Aim:
Each line from the start of the records below through the line that contains "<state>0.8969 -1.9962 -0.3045" should be printed exactly. Pictures are omitted.

Robot state and action records
====

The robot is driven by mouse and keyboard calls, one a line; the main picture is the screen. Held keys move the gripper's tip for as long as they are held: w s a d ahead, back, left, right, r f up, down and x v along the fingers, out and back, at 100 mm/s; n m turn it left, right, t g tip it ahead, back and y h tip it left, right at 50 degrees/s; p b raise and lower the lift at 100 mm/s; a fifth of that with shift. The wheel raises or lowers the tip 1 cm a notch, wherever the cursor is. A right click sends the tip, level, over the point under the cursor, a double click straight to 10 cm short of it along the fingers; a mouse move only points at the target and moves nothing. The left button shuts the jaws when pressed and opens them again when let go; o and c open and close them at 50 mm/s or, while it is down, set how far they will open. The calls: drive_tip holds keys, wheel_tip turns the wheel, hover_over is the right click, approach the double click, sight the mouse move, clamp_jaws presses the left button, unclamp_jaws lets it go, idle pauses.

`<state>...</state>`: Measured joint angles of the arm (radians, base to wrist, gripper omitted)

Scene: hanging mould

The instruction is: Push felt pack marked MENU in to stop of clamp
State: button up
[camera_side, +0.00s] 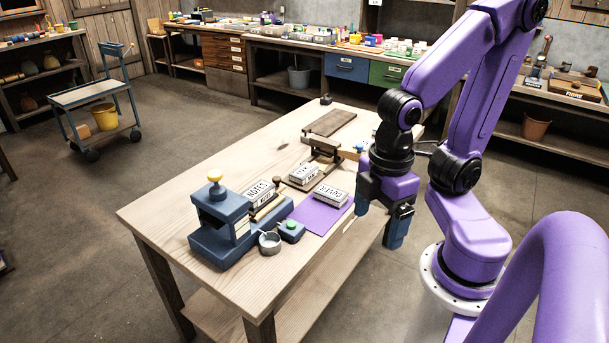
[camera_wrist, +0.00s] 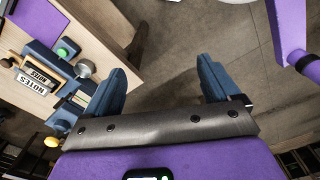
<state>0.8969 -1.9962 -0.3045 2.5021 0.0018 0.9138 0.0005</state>
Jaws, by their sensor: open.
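The blue clamp (camera_side: 222,222) with a yellow knob stands at the table's near left; part of it shows at the left of the wrist view (camera_wrist: 72,112). A pale pack marked NOTES (camera_side: 259,191) lies beside the clamp, by its opening. Two more pale packs lie to the right: one on a small brown stand (camera_side: 303,173), one on the purple mat (camera_side: 331,194). Their print is too small to read surely, so I cannot tell which is MENU. My gripper (camera_side: 380,222) is open and empty, pointing down past the table's right edge, apart from every pack.
A green button box (camera_side: 291,231) and a grey round dish (camera_side: 269,242) sit in front of the clamp. The purple mat (camera_side: 308,216) lies near the table's right edge. A dark board (camera_side: 330,122) lies at the far end. The table's left side is bare.

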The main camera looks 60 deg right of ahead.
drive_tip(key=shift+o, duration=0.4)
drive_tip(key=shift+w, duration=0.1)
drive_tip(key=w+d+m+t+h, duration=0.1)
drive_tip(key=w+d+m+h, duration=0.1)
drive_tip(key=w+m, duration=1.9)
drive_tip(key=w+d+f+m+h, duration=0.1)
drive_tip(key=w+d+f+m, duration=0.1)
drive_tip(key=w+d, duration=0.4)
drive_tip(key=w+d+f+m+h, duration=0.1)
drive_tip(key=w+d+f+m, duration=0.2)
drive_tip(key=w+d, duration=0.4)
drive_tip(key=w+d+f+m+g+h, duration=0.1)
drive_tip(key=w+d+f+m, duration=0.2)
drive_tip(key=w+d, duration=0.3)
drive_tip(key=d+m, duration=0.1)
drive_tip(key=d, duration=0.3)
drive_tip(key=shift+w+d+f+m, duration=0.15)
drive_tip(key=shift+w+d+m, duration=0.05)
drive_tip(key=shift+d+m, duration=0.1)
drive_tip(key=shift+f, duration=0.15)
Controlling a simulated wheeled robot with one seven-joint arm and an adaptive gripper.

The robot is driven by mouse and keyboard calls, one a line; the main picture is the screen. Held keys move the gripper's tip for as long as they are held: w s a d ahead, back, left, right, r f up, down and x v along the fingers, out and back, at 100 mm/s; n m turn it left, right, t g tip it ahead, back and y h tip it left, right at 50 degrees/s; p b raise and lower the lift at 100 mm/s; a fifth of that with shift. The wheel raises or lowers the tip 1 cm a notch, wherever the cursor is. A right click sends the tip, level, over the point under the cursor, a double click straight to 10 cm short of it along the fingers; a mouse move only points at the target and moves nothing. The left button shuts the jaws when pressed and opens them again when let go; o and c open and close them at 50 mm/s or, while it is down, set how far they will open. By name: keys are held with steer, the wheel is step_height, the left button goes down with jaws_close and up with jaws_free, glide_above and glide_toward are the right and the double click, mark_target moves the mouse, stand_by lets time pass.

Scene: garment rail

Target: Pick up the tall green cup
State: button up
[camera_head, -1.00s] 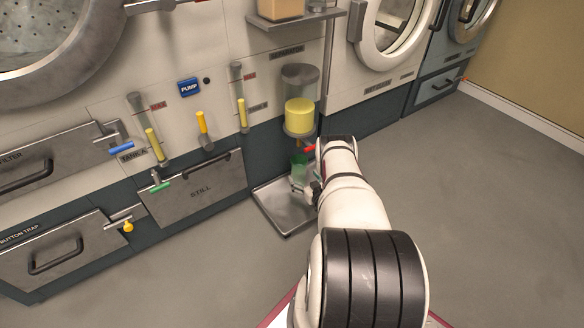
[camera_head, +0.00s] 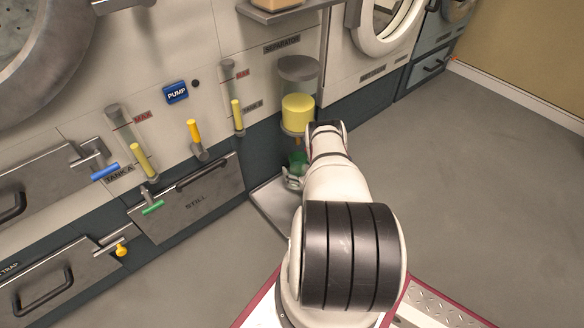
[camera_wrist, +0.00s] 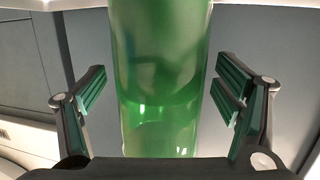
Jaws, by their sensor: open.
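The tall green cup (camera_wrist: 160,85) is translucent and upright. In the wrist view it fills the middle, running from the top edge down towards the gripper's base. My gripper (camera_wrist: 165,85) is open, with one finger on each side of the cup and a visible gap on both sides. In the head view the green cup (camera_head: 298,161) shows only in part, below the separator; my arm hides the rest. My gripper (camera_head: 293,181) is mostly hidden there by my arm.
The separator vessel (camera_head: 297,108) with yellow liquid hangs right above the cup. A metal tray (camera_head: 268,203) lies on the floor below. The still drawer (camera_head: 195,200) with a green-handled valve (camera_head: 153,208) is at left. Open grey floor (camera_head: 470,190) lies to the right.

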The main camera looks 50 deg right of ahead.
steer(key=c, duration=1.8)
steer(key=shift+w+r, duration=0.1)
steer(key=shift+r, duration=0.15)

====

Exercise answer:
The robot is driven by mouse and keyboard calls, one a line; the main picture is the screen. Held keys move the gripper's tip for as long as they are held: w s a d ahead, back, left, right, r f up, down and x v along the fingers, out and back, at 100 mm/s; n m turn it left, right, t g tip it ahead, back and y h tip it left, right at 50 degrees/s; p b raise and lower the lift at 100 mm/s; a fifth of that with shift. The wheel raises or lowers the tip 1 cm a notch, wherever the cursor is. A right click sends the tip, level, over the point under the cursor, a double click straight to 10 cm short of it along the fingers; a mouse move only points at the target and moves nothing. The left button shuts the jaws when pressed and opens them again when let go; o and c open and close them at 50 mm/s or, while it is down, set how far they will open. The calls: drive_tip holds keys, wheel_tip turns the wheel, hover_over is the right click, approach the double click, sight the mouse move, clamp_jaws presses the left button, unclamp_jaws lets it go, idle pauses.

`<state>...</state>`: Measured joint angles of the arm (radians, base to wrist, gripper omitted)

Scene: hanging mould

The instruction is: Push felt pack marked MENU in to stop of clamp
State: button up
[camera_side, +0.00s] 
[camera_wrist, +0.00s] 
<state>0.8969 -1.9962 -0.3045 2.5021 0.0018 0.9138 0.0005</state>

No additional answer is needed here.